仕事場の中にも、このような「相棒ロボット」が出現しますと、前回のブログ(参考資料2)で取り上げた「働き甲斐」改革での、最大の支援者になるでしょう。私のブログのテーマである「林業再生と山村振興」においても、著しく重要な存在になるはずです。(参考資料1、2022年5月6日、日本経済新聞(箕輪星使)から参照引用して記述)
(注1)ロボット:「ロボット」は、劇作家のカレル・チャぺックが、1920年に発表した戯曲で、チェコ語の「強制労働(ロボータ)」をもじって作った言葉とされています。名前の由来通り、その発展の歴史は、労働と切り離せない関係にありました。1950〜1960年代に、米国で初の産業用ロボットが誕生しました。世界中の工場で、人の作業を代わって行うようになりました。一方、人や動物の姿に似せたロボットも開発されるようになりました。その役割も労働に止まらなくなりました。2本足で歩く人型ロボット、本物らしいイヌ型ロボットなどが登場しました。国際ボット連盟によりますと、2019年の家庭・個人用ロボットの販売台数は2320万台です。2023年には2倍以上に伸びると予想されています。
(注2)クラウドファンデイング(crowdfunding):群衆 (crowd) と資金調達 (funding) を組み合わせた造語。多数の人による少額の資金が他の人々や組織に財源の提供や協力を行うことを意味する。
(注3)人工知能=AI(artificial intelligence):「計算(computation)」という概念と「コンピューター(computer)」という道具を用いて「知能」を研究する計算機科学(computer science)の一分野」を指す語。言語の理解や推論、問題解決などの知的行動を人間に代わってコンピューターに行わせる技術。計算機(コンピュータ)による知的な情報処理システムの設計や実現に関する研究分野。

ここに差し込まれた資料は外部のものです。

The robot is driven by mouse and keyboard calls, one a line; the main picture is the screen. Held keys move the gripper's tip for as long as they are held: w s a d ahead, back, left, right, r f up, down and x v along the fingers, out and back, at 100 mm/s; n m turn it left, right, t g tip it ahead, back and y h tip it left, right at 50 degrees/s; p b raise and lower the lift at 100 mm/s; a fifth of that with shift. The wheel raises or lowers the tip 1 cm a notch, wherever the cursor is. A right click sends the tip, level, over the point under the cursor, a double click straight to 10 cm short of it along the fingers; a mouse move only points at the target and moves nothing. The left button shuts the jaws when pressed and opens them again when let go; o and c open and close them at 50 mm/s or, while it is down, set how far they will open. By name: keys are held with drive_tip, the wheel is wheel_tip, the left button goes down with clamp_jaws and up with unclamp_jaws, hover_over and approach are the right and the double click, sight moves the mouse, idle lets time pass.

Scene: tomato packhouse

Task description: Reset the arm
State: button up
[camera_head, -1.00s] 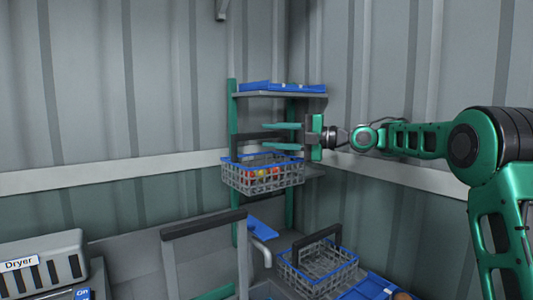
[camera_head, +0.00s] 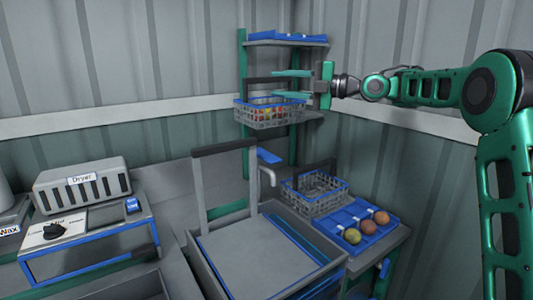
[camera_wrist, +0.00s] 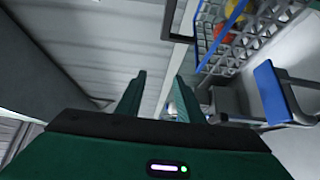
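My arm reaches in from the right in the head view. My gripper (camera_head: 291,84) is open, with its two green fingers apart and nothing between them. It points left in front of the corner shelf, above and close to the right part of a grey wire basket with a blue rim (camera_head: 268,110) that holds red and yellow tomatoes. I cannot tell how far the fingers are from the basket in depth. In the wrist view, both fingers (camera_wrist: 158,98) show with an empty gap, and the basket (camera_wrist: 240,40) is at the upper right.
The shelf (camera_head: 290,43) carries blue trays on top. A dryer (camera_head: 82,184) stands left.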

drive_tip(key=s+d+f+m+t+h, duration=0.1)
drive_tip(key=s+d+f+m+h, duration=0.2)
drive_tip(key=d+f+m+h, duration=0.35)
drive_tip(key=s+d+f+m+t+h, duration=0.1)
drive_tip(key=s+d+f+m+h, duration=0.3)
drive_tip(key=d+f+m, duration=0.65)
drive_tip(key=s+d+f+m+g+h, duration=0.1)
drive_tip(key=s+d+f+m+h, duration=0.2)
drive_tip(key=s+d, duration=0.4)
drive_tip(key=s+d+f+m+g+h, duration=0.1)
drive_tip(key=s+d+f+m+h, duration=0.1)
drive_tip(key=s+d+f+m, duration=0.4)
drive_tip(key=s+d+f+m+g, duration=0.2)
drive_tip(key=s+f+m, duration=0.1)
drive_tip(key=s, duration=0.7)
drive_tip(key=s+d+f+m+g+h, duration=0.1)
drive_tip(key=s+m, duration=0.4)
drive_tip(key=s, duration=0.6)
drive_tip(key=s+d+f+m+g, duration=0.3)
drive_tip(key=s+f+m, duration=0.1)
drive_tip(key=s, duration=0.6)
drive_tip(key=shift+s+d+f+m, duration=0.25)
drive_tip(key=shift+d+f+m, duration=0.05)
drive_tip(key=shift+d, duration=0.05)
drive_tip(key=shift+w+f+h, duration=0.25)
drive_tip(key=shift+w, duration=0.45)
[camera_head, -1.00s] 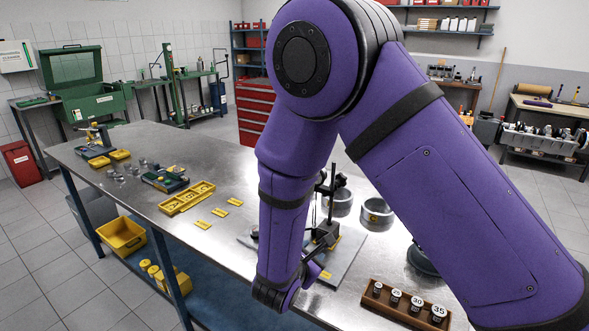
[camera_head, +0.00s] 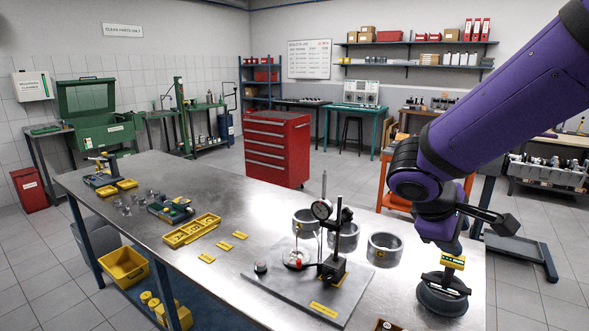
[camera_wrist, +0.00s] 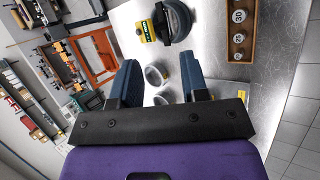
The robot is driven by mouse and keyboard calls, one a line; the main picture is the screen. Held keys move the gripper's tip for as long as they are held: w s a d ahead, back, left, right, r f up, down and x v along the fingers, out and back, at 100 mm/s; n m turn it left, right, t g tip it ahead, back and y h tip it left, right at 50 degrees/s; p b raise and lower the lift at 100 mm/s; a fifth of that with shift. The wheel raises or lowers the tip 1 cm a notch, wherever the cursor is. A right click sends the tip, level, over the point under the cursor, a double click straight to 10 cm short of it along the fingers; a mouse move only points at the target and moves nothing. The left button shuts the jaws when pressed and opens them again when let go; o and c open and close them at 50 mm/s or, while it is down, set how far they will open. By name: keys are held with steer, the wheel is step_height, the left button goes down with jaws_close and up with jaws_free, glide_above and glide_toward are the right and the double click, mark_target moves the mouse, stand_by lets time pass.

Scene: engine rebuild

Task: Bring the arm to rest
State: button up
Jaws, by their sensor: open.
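My purple arm (camera_head: 505,95) comes in from the upper right and bends down over the table's right end. My gripper (camera_wrist: 158,85) is open in the wrist view, with two dark blue fingers apart and nothing between them. In the head view my arm's dark end part is above the table's right edge, but the fingers are hard to make out. The workbench (camera_head: 260,217) is below, and no object is held.
A black round device with a yellow label (camera_head: 443,297) stands under my arm. Metal rings (camera_head: 384,250) and a dial-gauge stand (camera_head: 333,265) are to its left. A wooden block with numbered pieces (camera_wrist: 238,35) shows in the wrist view. An orange stand (camera_head: 396,182) is behind.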

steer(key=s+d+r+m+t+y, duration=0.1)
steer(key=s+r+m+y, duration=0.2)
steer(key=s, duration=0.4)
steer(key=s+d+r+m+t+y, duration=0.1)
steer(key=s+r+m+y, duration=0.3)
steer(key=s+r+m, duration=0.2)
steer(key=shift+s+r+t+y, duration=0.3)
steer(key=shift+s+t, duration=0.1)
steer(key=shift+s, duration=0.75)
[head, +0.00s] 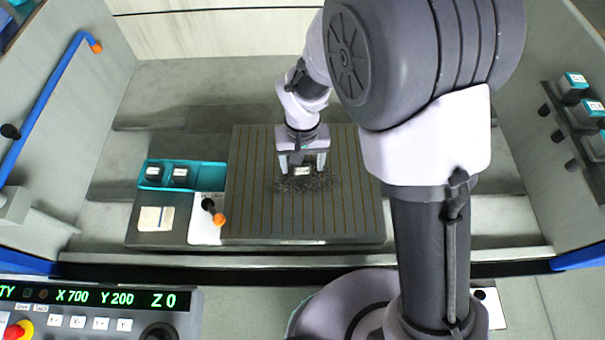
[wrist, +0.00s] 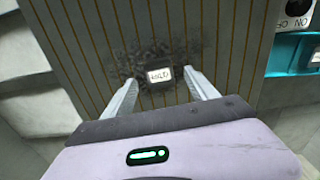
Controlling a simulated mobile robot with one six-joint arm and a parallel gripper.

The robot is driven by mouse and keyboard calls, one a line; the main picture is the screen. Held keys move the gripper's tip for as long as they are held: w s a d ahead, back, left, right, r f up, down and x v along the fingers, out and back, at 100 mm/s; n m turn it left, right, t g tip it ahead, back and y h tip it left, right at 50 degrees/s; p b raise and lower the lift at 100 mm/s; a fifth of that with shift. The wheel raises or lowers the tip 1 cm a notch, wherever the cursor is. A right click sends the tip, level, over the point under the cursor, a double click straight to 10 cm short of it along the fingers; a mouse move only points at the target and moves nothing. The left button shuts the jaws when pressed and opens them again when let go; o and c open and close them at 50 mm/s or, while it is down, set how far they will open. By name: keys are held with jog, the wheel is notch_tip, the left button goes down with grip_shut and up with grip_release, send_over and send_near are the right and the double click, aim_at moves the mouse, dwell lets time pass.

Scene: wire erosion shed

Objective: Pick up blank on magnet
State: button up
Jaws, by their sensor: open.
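The blank (head: 302,171) is a small block with a pale, marked top face. It sits on the magnet (head: 348,205), a dark plate with brown stripes, inside a dark smudged patch. My gripper (head: 301,166) points down over it with its two fingers apart. In the wrist view the blank (wrist: 159,76) lies between the fingertips of my open gripper (wrist: 162,81), with a visible gap on each side. Whether the fingertips reach down to the blank's height I cannot tell. The striped magnet (wrist: 225,50) fills the middle of that view.
Left of the magnet are a teal tray (head: 208,168) holding two dark blocks, a pale pad (head: 155,219) and an orange-tipped lever (head: 213,212) on a white plate. A control panel (head: 90,318) is at the front left. Teal-topped blocks (head: 574,88) sit on the right wall.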

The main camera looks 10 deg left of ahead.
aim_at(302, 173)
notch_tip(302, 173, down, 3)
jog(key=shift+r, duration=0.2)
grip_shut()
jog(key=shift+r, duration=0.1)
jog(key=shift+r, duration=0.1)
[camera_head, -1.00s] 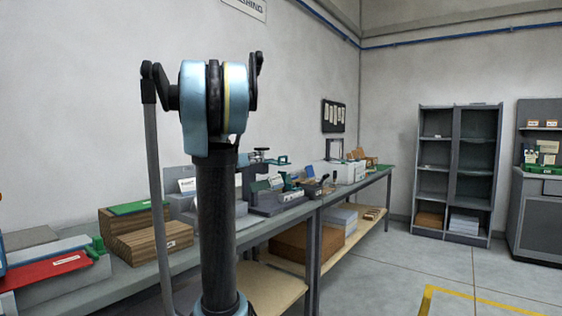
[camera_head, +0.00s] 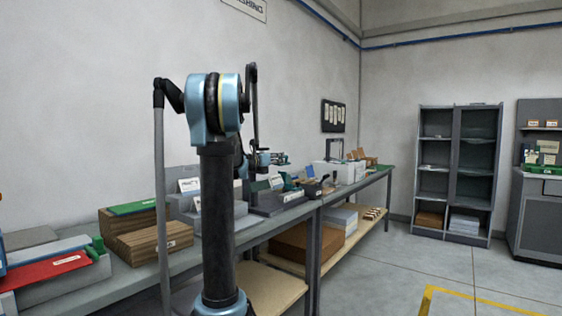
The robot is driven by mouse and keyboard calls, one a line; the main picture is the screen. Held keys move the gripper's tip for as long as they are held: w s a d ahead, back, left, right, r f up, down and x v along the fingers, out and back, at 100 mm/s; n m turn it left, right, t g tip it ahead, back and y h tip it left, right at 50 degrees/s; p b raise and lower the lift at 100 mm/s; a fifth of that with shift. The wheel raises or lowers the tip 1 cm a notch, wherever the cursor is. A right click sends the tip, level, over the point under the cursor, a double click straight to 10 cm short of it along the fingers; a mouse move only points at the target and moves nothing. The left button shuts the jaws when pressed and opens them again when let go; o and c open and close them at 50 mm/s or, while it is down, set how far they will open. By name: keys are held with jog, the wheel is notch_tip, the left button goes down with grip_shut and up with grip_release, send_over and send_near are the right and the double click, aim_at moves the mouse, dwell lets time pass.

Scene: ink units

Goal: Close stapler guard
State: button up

(注4)IoT(Internet of Things):様々な「モノ(物)」がインターネットに接続され(単に繋がるだけではなく、モノがインターネットのように繋がる)、情報交換することにより相互に 制御する仕組みである。それによるデジタル社会の実現を指す。人とモノの間、およびモノ同士の間の新しい形の通信を可能にする。
参考資料
(1)日本経済新聞、2022年5月6日。
(2)椎野潤(新)ブログ(436) ポストコロナの「新しい動き」(その1) 企業の「働き方改革」に続く「働き甲斐改革」は 待ったなし 2022年7月15日
[付記]2022年7月19日。
[追記 東京大学名誉教授 酒井秀夫先生の指導文]
内装もロボットを想定する時代になりました。かつてよくなついていたネコがいましたが、家の中に自分の居場所を持っていました。ロボットにも基地が必要になれば、住宅の設計もそのように変わっていくことが予感されます。ウクライナから着の身着のままで逃げてきた子どもが、避難所でぬいぐるみをもらってうれしそうにしていた映像がありました。ロボットも生き物もぬいぐるみも、そこはかとない癒しがあります。林業も、苗木や道具を運ぶ「相棒ロボット」が後ろからついてきてくれたり、シカを追い払ってくれたりすると、山に行くのが楽しくなるのではと思います。